[Robot trajectory data]

--

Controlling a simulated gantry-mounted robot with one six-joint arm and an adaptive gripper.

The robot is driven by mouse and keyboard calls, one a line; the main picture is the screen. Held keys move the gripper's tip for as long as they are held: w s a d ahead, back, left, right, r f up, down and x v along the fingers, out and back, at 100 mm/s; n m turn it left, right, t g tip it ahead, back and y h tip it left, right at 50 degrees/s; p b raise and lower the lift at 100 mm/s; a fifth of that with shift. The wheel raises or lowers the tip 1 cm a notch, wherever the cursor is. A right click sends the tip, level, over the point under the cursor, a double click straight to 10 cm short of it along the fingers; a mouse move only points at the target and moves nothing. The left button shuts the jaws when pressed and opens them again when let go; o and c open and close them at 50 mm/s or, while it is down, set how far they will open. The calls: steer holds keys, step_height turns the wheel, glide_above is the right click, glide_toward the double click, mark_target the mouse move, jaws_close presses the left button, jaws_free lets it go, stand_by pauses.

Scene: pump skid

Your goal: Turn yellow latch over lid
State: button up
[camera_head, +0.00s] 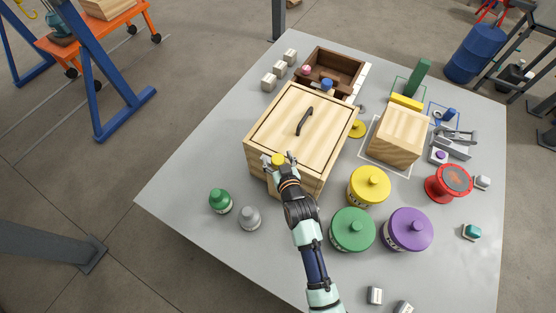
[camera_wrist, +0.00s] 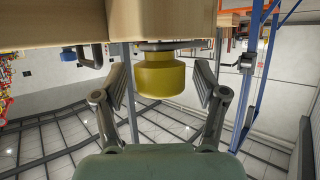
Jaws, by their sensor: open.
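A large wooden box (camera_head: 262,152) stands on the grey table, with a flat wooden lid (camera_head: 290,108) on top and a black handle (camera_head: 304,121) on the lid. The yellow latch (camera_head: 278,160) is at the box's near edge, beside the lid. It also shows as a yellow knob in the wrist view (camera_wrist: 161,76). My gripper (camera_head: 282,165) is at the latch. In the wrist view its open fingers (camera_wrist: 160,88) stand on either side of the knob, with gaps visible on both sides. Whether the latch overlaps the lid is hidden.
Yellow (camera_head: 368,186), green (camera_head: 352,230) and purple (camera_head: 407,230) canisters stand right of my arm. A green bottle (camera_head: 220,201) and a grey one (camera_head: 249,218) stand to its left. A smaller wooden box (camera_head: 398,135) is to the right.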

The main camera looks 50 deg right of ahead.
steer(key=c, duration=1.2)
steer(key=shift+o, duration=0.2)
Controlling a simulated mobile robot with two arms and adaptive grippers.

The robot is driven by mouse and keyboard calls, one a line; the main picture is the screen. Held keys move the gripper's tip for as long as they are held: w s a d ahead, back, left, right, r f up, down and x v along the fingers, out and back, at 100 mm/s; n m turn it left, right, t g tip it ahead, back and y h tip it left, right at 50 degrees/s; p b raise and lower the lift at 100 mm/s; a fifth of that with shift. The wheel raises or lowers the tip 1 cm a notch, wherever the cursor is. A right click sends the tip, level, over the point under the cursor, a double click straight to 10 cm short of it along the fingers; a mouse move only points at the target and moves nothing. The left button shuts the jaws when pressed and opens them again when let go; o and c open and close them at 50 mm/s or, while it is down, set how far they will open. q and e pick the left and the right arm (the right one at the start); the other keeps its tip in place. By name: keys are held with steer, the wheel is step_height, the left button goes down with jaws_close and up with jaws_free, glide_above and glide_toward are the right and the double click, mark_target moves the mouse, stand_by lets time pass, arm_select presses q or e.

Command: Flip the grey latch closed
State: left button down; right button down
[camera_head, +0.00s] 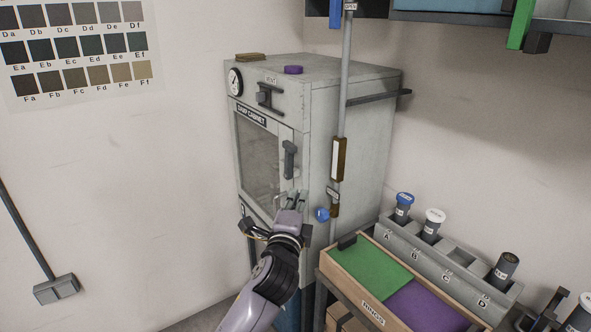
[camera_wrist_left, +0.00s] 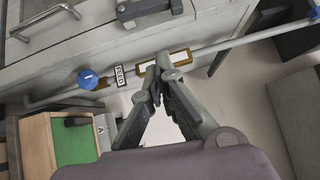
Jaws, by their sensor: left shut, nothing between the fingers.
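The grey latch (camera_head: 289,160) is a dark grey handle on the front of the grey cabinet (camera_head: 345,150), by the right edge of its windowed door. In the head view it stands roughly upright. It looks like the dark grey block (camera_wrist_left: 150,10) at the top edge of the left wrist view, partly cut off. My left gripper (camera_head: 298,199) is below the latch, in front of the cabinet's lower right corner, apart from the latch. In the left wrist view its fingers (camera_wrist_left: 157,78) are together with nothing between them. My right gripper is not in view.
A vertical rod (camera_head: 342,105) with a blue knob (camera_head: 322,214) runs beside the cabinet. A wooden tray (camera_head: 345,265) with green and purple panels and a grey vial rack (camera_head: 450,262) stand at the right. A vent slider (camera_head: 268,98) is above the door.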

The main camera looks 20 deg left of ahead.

--

# What to produce:
Repeat the listing above exactly, with no pictures.

# Answer in full:
Controlling a simulated gantry-mounted robot with one six-joint arm and an adaptive gripper.

The robot is driven by mouse and keyboard calls, one a line; the main picture is the screen. Held keys move the gripper's tip for as long as they are held: w s a d ahead, back, left, right, r f up, down and x v along the fingers, out and back, at 100 mm/s; n m turn it left, right, t g tip it ahead, back and y h tip it left, right at 50 degrees/s; p b raise and lower the lift at 100 mm/s; a fifth of that with shift. The wheel raises or lowers the tip 1 cm a notch, wherever the cursor is. A right click sends the tip, level, over the point under the cursor, a double click straight to 10 cm short of it along the fingers; a mouse move only points at the target and moves nothing. The left button shuts the jaws when pressed and opens them again when let go; o and c open and close them at 50 mm/s or, while it is down, set how far they will open. The calls: steer holds keys, step_height turns the wheel, glide_above is the right click, glide_toward the double click, mark_target the mouse move, jaws_close presses the left button, jaws_free lets it go, stand_by pauses.

Scene: pump skid

Your goal: Turn yellow latch over lid
State: button up
[camera_head, +0.00s] 
[camera_wrist, +0.00s] 
Jaws, by their sensor: open.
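A large wooden box (camera_head: 262,152) stands on the grey table, with a flat wooden lid (camera_head: 290,108) on top and a black handle (camera_head: 304,121) on the lid. The yellow latch (camera_head: 278,160) is at the box's near edge, beside the lid. It also shows as a yellow knob in the wrist view (camera_wrist: 161,76). My gripper (camera_head: 282,165) is at the latch. In the wrist view its open fingers (camera_wrist: 160,88) stand on either side of the knob, with gaps visible on both sides. Whether the latch overlaps the lid is hidden.
Yellow (camera_head: 368,186), green (camera_head: 352,230) and purple (camera_head: 407,230) canisters stand right of my arm. A green bottle (camera_head: 220,201) and a grey one (camera_head: 249,218) stand to its left. A smaller wooden box (camera_head: 398,135) is to the right.

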The main camera looks 50 deg right of ahead.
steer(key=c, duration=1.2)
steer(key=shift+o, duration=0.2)
Controlling a simulated mobile robot with two arms and adaptive grippers.

The robot is driven by mouse and keyboard calls, one a line; the main picture is the screen. Held keys move the gripper's tip for as long as they are held: w s a d ahead, back, left, right, r f up, down and x v along the fingers, out and back, at 100 mm/s; n m turn it left, right, t g tip it ahead, back and y h tip it left, right at 50 degrees/s; p b raise and lower the lift at 100 mm/s; a fifth of that with shift. The wheel raises or lowers the tip 1 cm a notch, wherever the cursor is. A right click sends the tip, level, over the point under the cursor, a double click straight to 10 cm short of it along the fingers; a mouse move only points at the target and moves nothing. The left button shuts the jaws when pressed and opens them again when let go; o and c open and close them at 50 mm/s or, while it is down, set how far they will open. q and e pick the left and the right arm (the right one at the start); the other keeps its tip in place. By name: keys are held with steer, the wheel is step_height, the left button goes down with jaws_close and up with jaws_free, glide_above and glide_toward are the right and the double click, mark_target moves the mouse, stand_by lets time pass, arm_select presses q or e.

Command: Flip the grey latch closed
State: left button down; right button down
[camera_head, +0.00s] 
[camera_wrist_left, +0.00s] 
Jaws, by their sensor: left shut, nothing between the fingers.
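The grey latch (camera_head: 289,160) is a dark grey handle on the front of the grey cabinet (camera_head: 345,150), by the right edge of its windowed door. In the head view it stands roughly upright. It looks like the dark grey block (camera_wrist_left: 150,10) at the top edge of the left wrist view, partly cut off. My left gripper (camera_head: 298,199) is below the latch, in front of the cabinet's lower right corner, apart from the latch. In the left wrist view its fingers (camera_wrist_left: 157,78) are together with nothing between them. My right gripper is not in view.
A vertical rod (camera_head: 342,105) with a blue knob (camera_head: 322,214) runs beside the cabinet. A wooden tray (camera_head: 345,265) with green and purple panels and a grey vial rack (camera_head: 450,262) stand at the right. A vent slider (camera_head: 268,98) is above the door.

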The main camera looks 20 deg left of ahead.

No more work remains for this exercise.